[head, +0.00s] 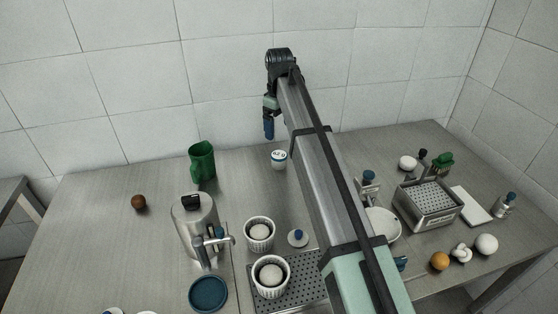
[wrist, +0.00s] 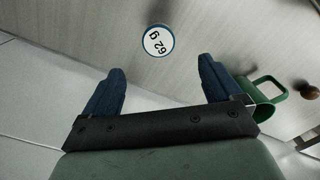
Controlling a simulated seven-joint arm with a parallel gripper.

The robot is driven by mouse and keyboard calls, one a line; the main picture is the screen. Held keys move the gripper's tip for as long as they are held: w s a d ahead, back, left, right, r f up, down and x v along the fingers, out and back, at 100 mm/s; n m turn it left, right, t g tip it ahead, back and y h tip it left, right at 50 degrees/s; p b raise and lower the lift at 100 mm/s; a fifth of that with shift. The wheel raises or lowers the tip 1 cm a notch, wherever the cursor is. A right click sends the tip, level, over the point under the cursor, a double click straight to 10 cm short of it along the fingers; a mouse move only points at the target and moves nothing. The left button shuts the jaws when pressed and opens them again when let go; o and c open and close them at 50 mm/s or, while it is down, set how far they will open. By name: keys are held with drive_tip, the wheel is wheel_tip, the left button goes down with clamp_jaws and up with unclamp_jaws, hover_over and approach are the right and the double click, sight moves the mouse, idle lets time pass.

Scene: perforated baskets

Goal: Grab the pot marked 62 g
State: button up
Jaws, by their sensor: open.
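The pot marked 62 g (head: 279,160) is a small white pot with a round label and a blue edge. It stands upright near the back middle of the table in the head view. In the wrist view its top (wrist: 158,40) reads "62 g" and lies beyond the fingertips, roughly between them. My gripper (head: 268,130) hangs above the table, up and slightly left of the pot in the head view. In the wrist view my gripper (wrist: 161,76) has its two blue fingers wide apart with nothing between them.
A green mug (head: 202,161) stands left of the pot; it also shows at the right in the wrist view (wrist: 268,97). The tiled wall (head: 220,60) rises close behind.

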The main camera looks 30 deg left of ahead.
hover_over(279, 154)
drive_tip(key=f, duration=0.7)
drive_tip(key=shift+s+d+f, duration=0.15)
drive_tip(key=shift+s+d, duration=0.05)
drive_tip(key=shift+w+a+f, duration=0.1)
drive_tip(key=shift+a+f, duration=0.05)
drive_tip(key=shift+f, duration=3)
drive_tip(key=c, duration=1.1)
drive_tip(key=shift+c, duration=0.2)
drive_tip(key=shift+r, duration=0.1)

» TASK DIRECTIONS
Copy the whole listing above word for word but do not carry over the pictures.

» RESPONSE
[head, +0.00s] 
[wrist, +0.00s] 
Controlling a simulated seven-joint arm with a parallel gripper.

The robot is driven by mouse and keyboard calls, one a line; the main picture is the screen. Held keys move the gripper's tip for as long as they are held: w s a d ahead, back, left, right, r f up, down and x v along the fingers, out and back, at 100 mm/s; n m turn it left, right, t g tip it ahead, back and y h tip it left, right at 50 degrees/s; p b raise and lower the lift at 100 mm/s; a fifth of that with shift. The wheel raises or lowers the tip 1 cm a notch, wherever the cursor is. A right click sends the tip, level, over the point under the cursor, a double click straight to 10 cm short of it along the fingers; a mouse move only points at the target and moves nothing. The left button shuts the jaws when pressed and opens them again when let go; o and c open and close them at 50 mm/s or, while it is down, set how far they will open. By name: keys are held with drive_tip, the wheel is wheel_tip, the left button goes down with clamp_jaws and up with unclamp_jaws, hover_over and approach are the right and the double click, sight moves the mouse, idle lets time pass.

Scene: perforated baskets

Goal: Grab the pot marked 62 g
State: button up
Jaws, by their sensor: open.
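The pot marked 62 g (head: 279,160) is a small white pot with a round label and a blue edge. It stands upright near the back middle of the table in the head view. In the wrist view its top (wrist: 158,40) reads "62 g" and lies beyond the fingertips, roughly between them. My gripper (head: 268,130) hangs above the table, up and slightly left of the pot in the head view. In the wrist view my gripper (wrist: 161,76) has its two blue fingers wide apart with nothing between them.
A green mug (head: 202,161) stands left of the pot; it also shows at the right in the wrist view (wrist: 268,97). The tiled wall (head: 220,60) rises close behind.

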The main camera looks 30 deg left of ahead.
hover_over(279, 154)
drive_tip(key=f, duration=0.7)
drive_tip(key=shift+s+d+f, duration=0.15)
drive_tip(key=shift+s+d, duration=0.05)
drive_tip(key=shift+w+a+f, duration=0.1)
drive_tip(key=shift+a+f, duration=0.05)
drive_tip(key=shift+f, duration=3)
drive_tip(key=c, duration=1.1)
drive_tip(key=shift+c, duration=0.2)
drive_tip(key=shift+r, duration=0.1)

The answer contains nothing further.